TASK REQUIREMENTS ▸ Copy every line that contains the string "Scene" from the entries below.

■ ■ ■ ■ ■

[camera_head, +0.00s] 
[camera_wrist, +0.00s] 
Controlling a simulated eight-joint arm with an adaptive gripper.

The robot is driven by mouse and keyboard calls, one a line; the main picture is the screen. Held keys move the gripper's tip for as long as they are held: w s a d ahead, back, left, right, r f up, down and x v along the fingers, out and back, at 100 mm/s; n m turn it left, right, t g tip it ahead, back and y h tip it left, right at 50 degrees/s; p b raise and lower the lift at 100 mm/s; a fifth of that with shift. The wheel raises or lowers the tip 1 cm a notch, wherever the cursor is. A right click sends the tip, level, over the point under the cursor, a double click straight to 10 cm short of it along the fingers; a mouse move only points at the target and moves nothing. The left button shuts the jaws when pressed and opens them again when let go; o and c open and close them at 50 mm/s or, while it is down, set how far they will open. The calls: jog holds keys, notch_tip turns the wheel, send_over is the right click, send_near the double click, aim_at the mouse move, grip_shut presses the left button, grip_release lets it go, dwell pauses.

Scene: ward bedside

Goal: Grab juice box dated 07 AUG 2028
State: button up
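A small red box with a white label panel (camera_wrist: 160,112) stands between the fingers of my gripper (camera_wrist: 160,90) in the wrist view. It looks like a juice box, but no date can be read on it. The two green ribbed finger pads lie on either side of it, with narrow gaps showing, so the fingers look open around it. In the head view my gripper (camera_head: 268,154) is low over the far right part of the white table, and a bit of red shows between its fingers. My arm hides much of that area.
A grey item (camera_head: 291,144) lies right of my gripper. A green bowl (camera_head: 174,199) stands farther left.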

■ ■ ■ ■ ■

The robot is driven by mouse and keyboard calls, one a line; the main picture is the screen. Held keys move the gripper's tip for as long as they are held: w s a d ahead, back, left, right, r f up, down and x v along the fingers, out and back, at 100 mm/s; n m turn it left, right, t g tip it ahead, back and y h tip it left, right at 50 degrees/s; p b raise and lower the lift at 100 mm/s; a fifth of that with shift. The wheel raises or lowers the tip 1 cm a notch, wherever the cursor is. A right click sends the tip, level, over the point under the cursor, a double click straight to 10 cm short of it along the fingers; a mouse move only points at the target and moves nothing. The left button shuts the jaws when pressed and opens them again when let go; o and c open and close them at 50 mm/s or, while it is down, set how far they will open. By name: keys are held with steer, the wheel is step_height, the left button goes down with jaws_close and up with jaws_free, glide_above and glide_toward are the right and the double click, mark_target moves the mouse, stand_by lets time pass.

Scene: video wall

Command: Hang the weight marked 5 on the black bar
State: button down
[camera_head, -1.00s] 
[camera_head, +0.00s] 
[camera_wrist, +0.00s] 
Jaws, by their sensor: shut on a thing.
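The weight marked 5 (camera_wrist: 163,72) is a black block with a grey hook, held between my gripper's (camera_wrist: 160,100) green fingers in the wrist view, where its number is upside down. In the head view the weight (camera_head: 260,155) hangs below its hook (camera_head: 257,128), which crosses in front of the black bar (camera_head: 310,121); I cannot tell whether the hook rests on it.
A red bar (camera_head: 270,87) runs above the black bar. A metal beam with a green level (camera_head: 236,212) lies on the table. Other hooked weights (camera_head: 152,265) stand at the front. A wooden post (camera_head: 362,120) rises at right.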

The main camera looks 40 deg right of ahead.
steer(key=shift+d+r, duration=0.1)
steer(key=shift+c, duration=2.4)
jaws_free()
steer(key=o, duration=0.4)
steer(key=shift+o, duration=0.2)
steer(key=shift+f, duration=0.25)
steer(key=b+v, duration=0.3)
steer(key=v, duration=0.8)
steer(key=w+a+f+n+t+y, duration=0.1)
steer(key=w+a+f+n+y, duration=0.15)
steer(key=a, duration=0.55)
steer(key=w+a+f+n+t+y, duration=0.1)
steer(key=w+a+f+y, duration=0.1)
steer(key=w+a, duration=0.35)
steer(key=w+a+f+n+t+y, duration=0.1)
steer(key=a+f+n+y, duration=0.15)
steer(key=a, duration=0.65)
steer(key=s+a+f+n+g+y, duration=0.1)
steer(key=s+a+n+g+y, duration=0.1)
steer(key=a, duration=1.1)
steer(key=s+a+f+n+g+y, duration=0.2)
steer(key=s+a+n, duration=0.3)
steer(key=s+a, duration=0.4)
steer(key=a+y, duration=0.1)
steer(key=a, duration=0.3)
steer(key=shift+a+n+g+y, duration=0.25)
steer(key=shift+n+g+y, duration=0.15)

■ ■ ■ ■ ■

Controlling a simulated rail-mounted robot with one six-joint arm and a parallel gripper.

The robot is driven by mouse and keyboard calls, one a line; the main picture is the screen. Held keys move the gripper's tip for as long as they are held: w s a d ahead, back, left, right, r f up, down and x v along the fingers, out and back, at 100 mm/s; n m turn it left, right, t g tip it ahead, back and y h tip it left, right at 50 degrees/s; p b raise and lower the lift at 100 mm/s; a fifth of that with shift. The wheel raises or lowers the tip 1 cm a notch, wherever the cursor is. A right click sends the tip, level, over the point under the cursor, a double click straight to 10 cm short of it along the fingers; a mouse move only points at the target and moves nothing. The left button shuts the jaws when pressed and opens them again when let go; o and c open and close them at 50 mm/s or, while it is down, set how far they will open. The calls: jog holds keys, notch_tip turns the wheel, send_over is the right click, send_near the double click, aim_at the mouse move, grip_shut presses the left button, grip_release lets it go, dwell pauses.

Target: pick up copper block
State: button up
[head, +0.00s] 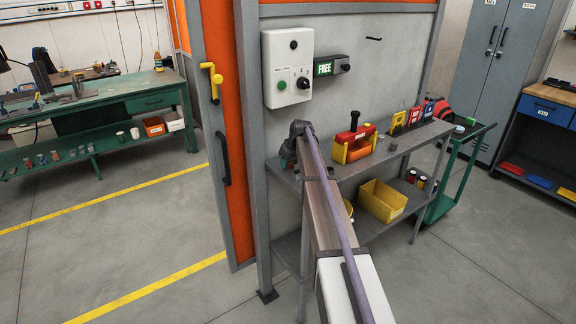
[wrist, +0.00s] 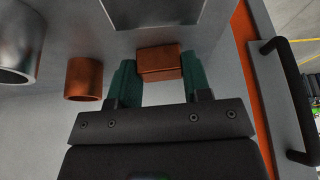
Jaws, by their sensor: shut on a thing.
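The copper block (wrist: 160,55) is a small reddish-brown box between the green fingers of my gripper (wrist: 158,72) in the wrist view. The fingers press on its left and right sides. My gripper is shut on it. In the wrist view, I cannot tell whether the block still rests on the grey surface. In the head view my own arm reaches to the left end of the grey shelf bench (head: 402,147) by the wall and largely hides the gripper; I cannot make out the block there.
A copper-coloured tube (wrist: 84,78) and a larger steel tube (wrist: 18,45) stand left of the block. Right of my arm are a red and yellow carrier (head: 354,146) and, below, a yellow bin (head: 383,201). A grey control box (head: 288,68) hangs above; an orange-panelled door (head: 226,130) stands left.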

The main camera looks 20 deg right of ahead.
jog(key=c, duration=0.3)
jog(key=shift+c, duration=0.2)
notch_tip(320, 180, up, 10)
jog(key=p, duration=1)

■ ■ ■ ■ ■

RESULT ▸
Scene: ward bedside
Scene: video wall

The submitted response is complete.